→ What is expected:
All the data must come back unchanged, except that pictures are left out.

==============================

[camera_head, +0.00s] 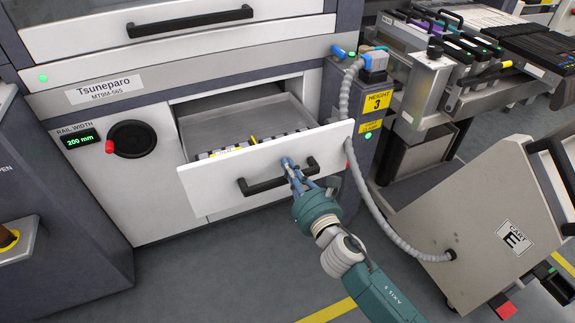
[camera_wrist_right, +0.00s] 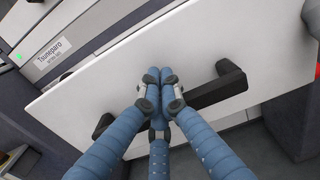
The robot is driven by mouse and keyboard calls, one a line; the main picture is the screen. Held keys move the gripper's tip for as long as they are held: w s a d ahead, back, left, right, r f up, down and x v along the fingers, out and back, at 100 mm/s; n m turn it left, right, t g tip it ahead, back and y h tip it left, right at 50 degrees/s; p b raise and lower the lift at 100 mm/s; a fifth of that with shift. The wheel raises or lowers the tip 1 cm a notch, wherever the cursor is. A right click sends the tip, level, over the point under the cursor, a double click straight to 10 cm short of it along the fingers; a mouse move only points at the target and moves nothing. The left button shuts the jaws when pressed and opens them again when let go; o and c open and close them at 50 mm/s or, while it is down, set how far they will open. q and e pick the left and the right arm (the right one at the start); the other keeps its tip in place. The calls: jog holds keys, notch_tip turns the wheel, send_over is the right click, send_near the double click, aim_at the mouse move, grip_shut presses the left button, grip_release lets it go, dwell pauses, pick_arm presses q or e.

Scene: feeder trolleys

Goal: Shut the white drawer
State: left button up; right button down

==============================

→ Answer to this task:
[camera_head, +0.00s] 
[camera_wrist_right, +0.00s] 
The robot is driven by mouse and keyboard calls, one a line; the main picture is the screen. Held keys move the gripper's tip for as long as they are held: w s a d ahead, back, left, right, r f up, down and x v along the fingers, out and back, at 100 mm/s; n m turn it left, right, t g tip it ahead, back and y h tip it left, right at 50 degrees/s; p b raise and lower the lift at 100 mm/s; a fifth of that with shift. The wheel raises or lowers the tip 1 cm a notch, wherever the cursor is. A right click sends the tip, level, over the point under the cursor, a double click straight to 10 cm short of it along the fingers; a mouse move only points at the target and moves nothing. The left button shuts the jaws when pressed and opens them again when let go; o and c open and close them at 50 mm/s or, while it is down, set how far they will open. q and e pick the left and the right arm (the right one at the start); the other keeps its tip in place. The calls: jog holds keys, notch_tip turns the wheel, send_over is the right click, send_near the double click, aim_at the mouse move, grip_shut presses the left button, grip_release lets it go, dwell pauses, pick_arm presses q or e.

Scene: feeder trolleys

Goal: Shut the white drawer
State: left button up; right button down

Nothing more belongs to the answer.